Required task:
Copy nothing but the text: reproduce each line of the listing exactly and leave the pictures out.

Given data:
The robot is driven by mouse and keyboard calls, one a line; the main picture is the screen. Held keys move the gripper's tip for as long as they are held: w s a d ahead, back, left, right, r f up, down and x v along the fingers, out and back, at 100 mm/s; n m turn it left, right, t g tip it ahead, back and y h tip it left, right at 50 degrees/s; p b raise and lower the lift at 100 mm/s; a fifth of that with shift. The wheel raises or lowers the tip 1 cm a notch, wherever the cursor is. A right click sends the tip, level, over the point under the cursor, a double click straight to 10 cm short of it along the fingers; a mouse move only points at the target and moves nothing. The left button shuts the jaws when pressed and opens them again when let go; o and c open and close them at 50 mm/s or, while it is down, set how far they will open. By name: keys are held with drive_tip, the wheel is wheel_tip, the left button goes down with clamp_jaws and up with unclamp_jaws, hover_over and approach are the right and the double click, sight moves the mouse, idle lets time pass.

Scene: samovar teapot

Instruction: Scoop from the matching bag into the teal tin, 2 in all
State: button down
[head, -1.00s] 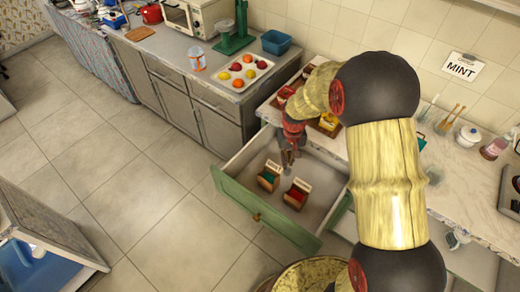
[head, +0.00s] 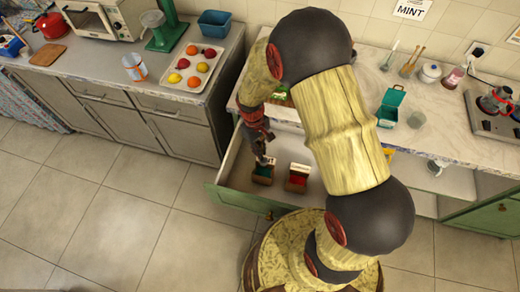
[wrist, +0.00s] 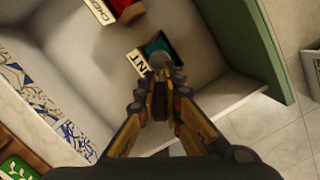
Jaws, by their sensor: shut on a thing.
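The open drawer (head: 225,172) holds two small open bags. One is a brown bag with teal contents (head: 263,174), whose label ends in "NT" in the wrist view. The other is a bag with red contents (head: 297,178), its label partly cut off. My gripper (wrist: 157,98) is shut on a scoop (wrist: 160,63) with a small greyish bowl. The bowl overlaps the teal bag's mouth in the wrist view; I cannot tell if it is inside. The teal tin (head: 389,112) stands on the counter to the right with its lid raised.
A wall sign (head: 411,9) reads "MINT". The counter (head: 345,105) carries a white pot (head: 429,72), utensils and a stove at right. A fruit tray (head: 190,70) sits on the left counter.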

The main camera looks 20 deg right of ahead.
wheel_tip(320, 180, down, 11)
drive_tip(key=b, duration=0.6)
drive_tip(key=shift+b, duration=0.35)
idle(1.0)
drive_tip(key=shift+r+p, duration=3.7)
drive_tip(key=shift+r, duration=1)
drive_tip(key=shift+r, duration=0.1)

Written answer:
The robot is driven by mouse and keyboard calls, one a line; the main picture is the screen. Held keys move the gripper's tip for as long as they are held: w s a d ahead, back, left, right, r f up, down and x v along the fingers, out and back, at 100 mm/s; n m turn it left, right, t g tip it ahead, back and y h tip it left, right at 50 degrees/s; p b raise and lower the lift at 100 mm/s; a fifth of that with shift. The wheel raises or lowers the tip 1 cm a notch, wherever the cursor is. A right click sends the tip, level, over the point under the cursor, a double click straight to 10 cm short of it along the fingers; a mouse move only points at the target and moves nothing. The left button shuts the jaws when pressed and opens them again when let go; o and c open and close them at 50 mm/s or, while it is down, set how far they will open. By name: keys are held with drive_tip, the wheel is wheel_tip, the left button goes down with clamp_jaws and up with unclamp_jaws, hover_over and approach are the right and the double click, sight moves the mouse, idle lets time pass.

Scene: samovar teapot

Instruction: Scoop from the matching bag into the teal tin, 2 in all
State: button down
[head, -1.00s] 
[head, +0.00s] 
[wrist, +0.00s] 
Jaws, by their sensor: shut on a thing.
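The open drawer (head: 225,172) holds two small open bags. One is a brown bag with teal contents (head: 263,174), whose label ends in "NT" in the wrist view. The other is a bag with red contents (head: 297,178), its label partly cut off. My gripper (wrist: 157,98) is shut on a scoop (wrist: 160,63) with a small greyish bowl. The bowl overlaps the teal bag's mouth in the wrist view; I cannot tell if it is inside. The teal tin (head: 389,112) stands on the counter to the right with its lid raised.
A wall sign (head: 411,9) reads "MINT". The counter (head: 345,105) carries a white pot (head: 429,72), utensils and a stove at right. A fruit tray (head: 190,70) sits on the left counter.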

The main camera looks 20 deg right of ahead.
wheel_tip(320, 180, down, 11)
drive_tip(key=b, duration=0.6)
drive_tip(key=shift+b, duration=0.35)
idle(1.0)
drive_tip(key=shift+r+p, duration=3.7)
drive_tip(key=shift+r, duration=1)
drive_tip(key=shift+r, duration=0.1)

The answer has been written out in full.